I have an easier time sympathizing (and rejoicing) with those who saw this exhibit as an opportunity to share the beauty of Rasta livity (a term for the faith, lifestyle, culture) with an uninformed world, especially in an academic setting. A few scholars, Homiak standing out among them, have earned the trust of several well-known figures in Jamaica's Rasta communities, demonstrating a supportive objectivity that enables a sense of pride and validation for those Rastafari who welcome such academic analysis. Having written a thesis about certain aspects of Rastafari, in which I did my best to demonstrate a deep respect for their livity, I was moved by the excitement in the rotunda and the exhibit on Saturday night. The Rasta bredren and sistren present that night were glowing with gratitude for what took place in that museum for the last four years.

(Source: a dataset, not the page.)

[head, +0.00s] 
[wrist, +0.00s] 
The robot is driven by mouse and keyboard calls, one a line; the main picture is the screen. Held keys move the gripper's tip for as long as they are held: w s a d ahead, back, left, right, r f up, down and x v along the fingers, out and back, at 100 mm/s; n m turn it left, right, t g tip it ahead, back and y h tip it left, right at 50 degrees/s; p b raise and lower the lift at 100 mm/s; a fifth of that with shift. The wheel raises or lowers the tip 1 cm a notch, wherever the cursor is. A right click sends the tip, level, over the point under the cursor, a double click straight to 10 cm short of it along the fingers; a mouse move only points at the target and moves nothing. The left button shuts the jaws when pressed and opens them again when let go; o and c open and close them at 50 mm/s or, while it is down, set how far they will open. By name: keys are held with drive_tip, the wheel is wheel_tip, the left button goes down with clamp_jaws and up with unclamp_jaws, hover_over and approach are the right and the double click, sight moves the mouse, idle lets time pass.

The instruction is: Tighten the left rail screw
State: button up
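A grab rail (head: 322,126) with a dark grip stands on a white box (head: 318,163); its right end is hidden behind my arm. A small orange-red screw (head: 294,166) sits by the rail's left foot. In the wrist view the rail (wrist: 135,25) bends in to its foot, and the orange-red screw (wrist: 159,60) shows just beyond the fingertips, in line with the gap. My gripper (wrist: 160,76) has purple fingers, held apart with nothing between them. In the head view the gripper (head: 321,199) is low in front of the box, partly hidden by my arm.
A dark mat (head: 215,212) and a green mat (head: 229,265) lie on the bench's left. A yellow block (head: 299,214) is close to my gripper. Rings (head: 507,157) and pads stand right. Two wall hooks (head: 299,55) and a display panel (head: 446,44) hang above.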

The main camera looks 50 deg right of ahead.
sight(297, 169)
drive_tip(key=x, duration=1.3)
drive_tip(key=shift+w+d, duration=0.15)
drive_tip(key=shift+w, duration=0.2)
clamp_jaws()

We all look for some type of validation for our lifestyle choices, our beliefs, our identities. When we hear about a museum, a documentary, a book, or some kind of spectacle that puts our precious traditions in the spotlight, we might be quick to react with suspicion or cynicism. We might experience a mixed bag of feelings about who's representing us. We might look at our own cultural treasures as things that can't be contained on paper or in pictures, but can only be lived and experienced. And in some sense, people don't belong in a museum (to borrow a phrase from Indiana Jones), because our complexities and contradictions could never possibly be contained in a building. But I think we are drawn to galleries and exhibits, movies and magazines, because we need to be challenged to see something, familiar or not, from a different angle. And when you're being represented by a compassionate and skilled artist, photographer, or curator, you can rest assured that people will come away with a wealth of reasons to respect you.